This section provides some tips for getting the best performance out of Pinecone.

Basic performance checklist

  • Switch to a cloud environment. For example: EC2, GCE, Google Colab, GCP AI Platform Notebook, or SageMaker Notebook. If you experience slow uploads or high query latencies, it might be because you are accessing Pinecone from your home network.
  • Deploy your application and your Pinecone service in the same region. Contact us if you need a dedicated deployment.
  • Reuse connections. We recommend you reuse the same pc.Index() instance when you are upserting
    vectors into, and querying, the same index.
  • Avoid quotas and rate limits and known limitations.

Increasing throughput

Batch upserts

When upserting larger amounts of data, upsert data in batches of 100-500 vectors over multiple upsert requests. Batching significantly reduces the time it takes to process data.

Send upserts in parallel

Pinecone is thread-safe, so you can send multiple read and write requests in parallel to help increase throughput. You can read more about high-throughput optimizations on our blog.

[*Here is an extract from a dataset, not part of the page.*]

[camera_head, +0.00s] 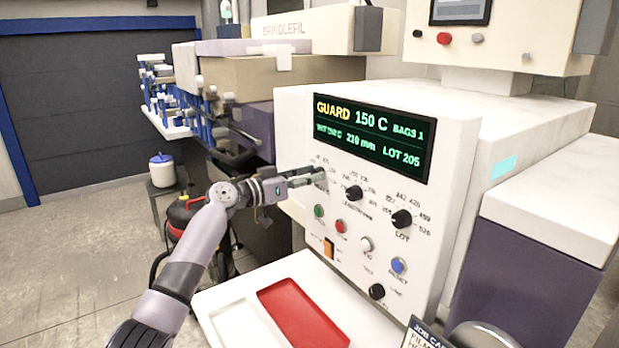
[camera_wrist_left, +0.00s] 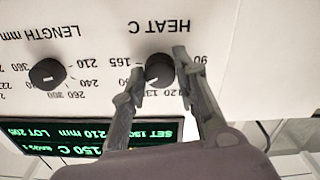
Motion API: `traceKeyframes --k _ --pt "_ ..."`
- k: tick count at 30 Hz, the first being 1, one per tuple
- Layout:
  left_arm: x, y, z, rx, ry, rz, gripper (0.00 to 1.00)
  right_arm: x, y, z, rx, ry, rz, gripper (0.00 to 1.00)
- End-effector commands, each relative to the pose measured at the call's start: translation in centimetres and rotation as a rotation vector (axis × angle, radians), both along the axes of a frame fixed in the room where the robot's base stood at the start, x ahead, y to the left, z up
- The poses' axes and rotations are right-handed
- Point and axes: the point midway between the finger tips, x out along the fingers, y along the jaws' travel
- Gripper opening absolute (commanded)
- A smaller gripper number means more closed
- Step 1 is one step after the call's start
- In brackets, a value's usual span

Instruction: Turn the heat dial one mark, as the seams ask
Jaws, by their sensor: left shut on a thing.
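In the head view my left gripper (camera_head: 314,180) reaches the panel's left edge and hides the dial. The finger covers part of the scale, and I cannot tell the pointer's exact mark. The display (camera_head: 371,137) reads GUARD 150 C, BAGS 1, 210 mm, LOT 205; its SET value is too blurred to read. No bag seams are visible. My right gripper is not in view.
The length dial (camera_head: 354,193) and lot dial (camera_head: 401,219) sit to the right. Below are a green button (camera_head: 319,211), a red button (camera_head: 341,226) and a blue reset button (camera_head: 398,265). A red tray (camera_head: 303,315) lies in front. A job card (camera_head: 424,337) is partly cut off.

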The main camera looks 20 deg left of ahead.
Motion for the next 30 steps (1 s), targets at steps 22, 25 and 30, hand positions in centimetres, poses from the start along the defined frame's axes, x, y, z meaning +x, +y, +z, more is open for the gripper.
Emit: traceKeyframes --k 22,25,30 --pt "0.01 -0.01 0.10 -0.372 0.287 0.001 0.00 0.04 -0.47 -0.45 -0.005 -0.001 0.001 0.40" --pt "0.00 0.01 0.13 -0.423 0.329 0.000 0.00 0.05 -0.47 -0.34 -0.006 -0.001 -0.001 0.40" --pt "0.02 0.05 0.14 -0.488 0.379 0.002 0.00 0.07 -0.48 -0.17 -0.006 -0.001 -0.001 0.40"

For serverless indexes, reads and writes follow independent paths, so you can can send multiple read and write requests in parallel to improve throughput.

For pod-based indexes, multiple reads can be performed in parallel, and multiple writes can be performed in parallel, but multiple reads and writes cannot be performed in parallel. Therefore, write batches may affect query latency, and read batches may affect write throughput.

Scale pod-based indexes

This guidance applies to pod-based indexes only. With serverless indexes, you don’t configure any compute or storage resources, and you don’t manually manage those resources to meet demand, save on cost, or ensure high availability. Instead, serverless indexes scale automatically based on usage.

To increase throughput (QPS) for pod-based indexes, increase the number of replicas for your index. See the configure_index API reference for more details.


The following example increases the number of replicas for example-index to 4.

from pinecone import Pinecone

pc = Pinecone(api_key="YOUR_API_KEY")

pc.configure_index("example-index", replicas=4)

See the configure_index API reference for more details.

Decreasing latency

Use namespaces

When you use namespaces to partition records within a single index, you can limit queries to specific namespaces to reduces the number of records scanned. For more details, see Namespaces.

Use metadata filtering

When you attach metadata key-value pairs to records, you can filter queries to retrieve only records that match the metadata filter. For more details, see Metadata filtering.

For p2 pod-based indexes, metadata filters can increase query latency.

Avoid network calls to fetch index hosts

When you target an index, the Python and Node.js clients make a network call to fetch the host where the index is deployed. In a production situation, you can avoid this additional round trip by specifying the host of the index as follows:

from pinecone import Pinecone

pc = Pinecone(api_key="YOUR_API_KEY")

index = pc.Index(host="INDEX_HOST")
import { Pinecone } from '@pinecone-database/pinecone';

const pc = new Pinecone({ apiKey: 'YOUR_API_KEY' });

// For the Node.js client, you must specify both the index name and host.
const index = pc.index("INDEX_NAME", "INDEX_HOST");

You can get the host of an index using the Pinecone console or using the describe_index operation. For more details, see Get an index endpoint.